Cette semaine, j’ai continué à réfléchir à ce qui nous « décentre » et nous empêche d’être heureux. Avec toujours la même idée : avant d’accuser le monde extérieur, commençons par nous intéresser à ce que nous faisons, ce sur quoi nous aurons le plus de pouvoir.
En 2010, deux chercheurs de Harvard, Matthew Killingsworth and Daniel Gilbert[1], ont eu l’idée de suivre quasiment en temps réel le niveau de bonheur de 15 000 personnes, de 18 à 90 ans, de différents milieux sociaux, centres d’intérêt, réparties dans le monde entier. Le procédé était relativement simple, et les résultats spectaculaires.
Plusieurs fois par jour, et de manière aléatoire, les chercheurs leur envoyaient un signal sur leur smartphone et leur posaient une série de questions à propos du moment qu’ils venaient de vivre :
. « Comment vous sentez-vous ? », sur une échelle allant de « très mal » à « très bien »

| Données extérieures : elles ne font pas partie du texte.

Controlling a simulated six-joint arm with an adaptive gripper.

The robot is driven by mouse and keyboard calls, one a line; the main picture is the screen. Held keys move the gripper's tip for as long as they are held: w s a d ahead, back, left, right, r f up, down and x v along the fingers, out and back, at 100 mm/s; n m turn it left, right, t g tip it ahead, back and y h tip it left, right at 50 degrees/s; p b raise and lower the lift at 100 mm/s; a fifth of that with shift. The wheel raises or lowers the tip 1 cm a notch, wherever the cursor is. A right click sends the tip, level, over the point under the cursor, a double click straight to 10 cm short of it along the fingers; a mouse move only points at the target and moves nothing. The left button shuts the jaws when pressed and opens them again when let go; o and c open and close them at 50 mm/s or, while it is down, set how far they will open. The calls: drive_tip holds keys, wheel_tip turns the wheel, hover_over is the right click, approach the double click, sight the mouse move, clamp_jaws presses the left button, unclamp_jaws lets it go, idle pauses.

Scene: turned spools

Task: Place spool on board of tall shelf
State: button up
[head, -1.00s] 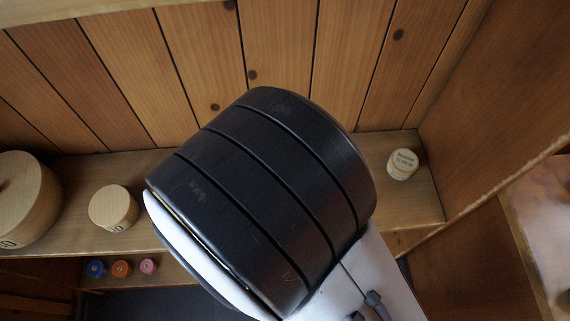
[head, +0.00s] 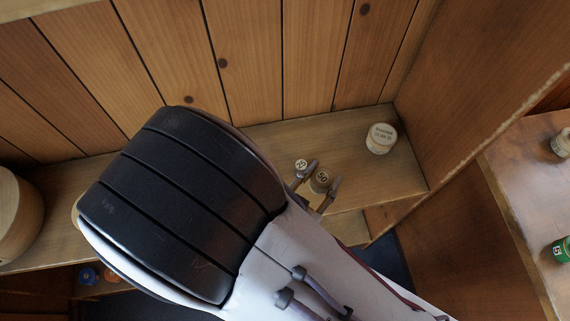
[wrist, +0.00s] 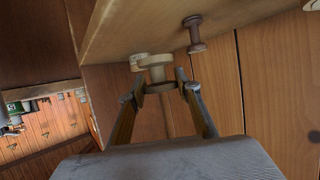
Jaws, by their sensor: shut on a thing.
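My gripper (head: 319,181) is shut on a pale wooden spool marked 50 (head: 320,178), over the board (head: 350,125) of the shelf at the foot of the plank wall. In the wrist view my gripper (wrist: 160,82) has its fingertips on either side of this spool (wrist: 157,74). I cannot tell whether the spool touches the board (wrist: 240,12). A pale labelled spool (head: 381,138) stands further right.
A large wooden spool (head: 18,215) stands at the far left. A blue spool (head: 88,276) sits on a lower level. A side panel (head: 480,70) bounds the board at right. Another surface at right carries a green spool (head: 558,250). Some bare board lies behind the held spool.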

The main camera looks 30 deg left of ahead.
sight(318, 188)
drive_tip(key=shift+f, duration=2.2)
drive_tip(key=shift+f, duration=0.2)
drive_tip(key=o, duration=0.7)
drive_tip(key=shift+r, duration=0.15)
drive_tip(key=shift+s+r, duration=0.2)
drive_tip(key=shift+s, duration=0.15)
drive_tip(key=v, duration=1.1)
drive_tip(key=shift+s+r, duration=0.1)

. « Qu’êtes-vous en train de faire », parmi une liste de 22 activités incluant par exemple travailler, manger ou regarder la télé
. « Est-ce que vous êtes en train de penser à autre chose qu’à ce que vous êtes en train de faire ? »
. Si la réponse était oui, « ces pensées sont-elles agréables, neutres ou désagréables ? »
Au total, les deux chercheurs ont eu environ 650 000 rapports « en temps réel » à analyser. Et leurs conclusions sont fondamentales pour la conduite de nos vies.
Esprits vagabonds
. Conclusion n°1 : nos esprits sont « ailleurs » quasiment la moitié du temps
Quarante-sept pour cent du temps, les gens pensent à autre chose que ce qu’ils sont en train de faire. Depuis un maximum de 65 % lorsque nous prenons une douche ou que nous nous brossons les dents, en passant par environ 50 % lorsque nous travaillons, ou 40 % lorsque nous faisons du sport. Dans toutes les activités autres que le sexe (environ 10% quand même…), les personnes interrogées avaient l’esprit ailleursau moins 30 % du temps.
Penser à autre chose que ce que nous faisons n’est pas une exception. Ce serait bien plutôt la règle.
Mais après tout, c’est peut-être une bonne chose ? Comme le dit Matt Killingsworth dans la revue du Greater Good Science Center de la faculté de Berkeley, cette capacité à concentrer notre attention sur autre chose que sur le présent « nous permet d’apprendre, de planifier et de raisonner comme aucune autre espèce animale ne peut le faire. »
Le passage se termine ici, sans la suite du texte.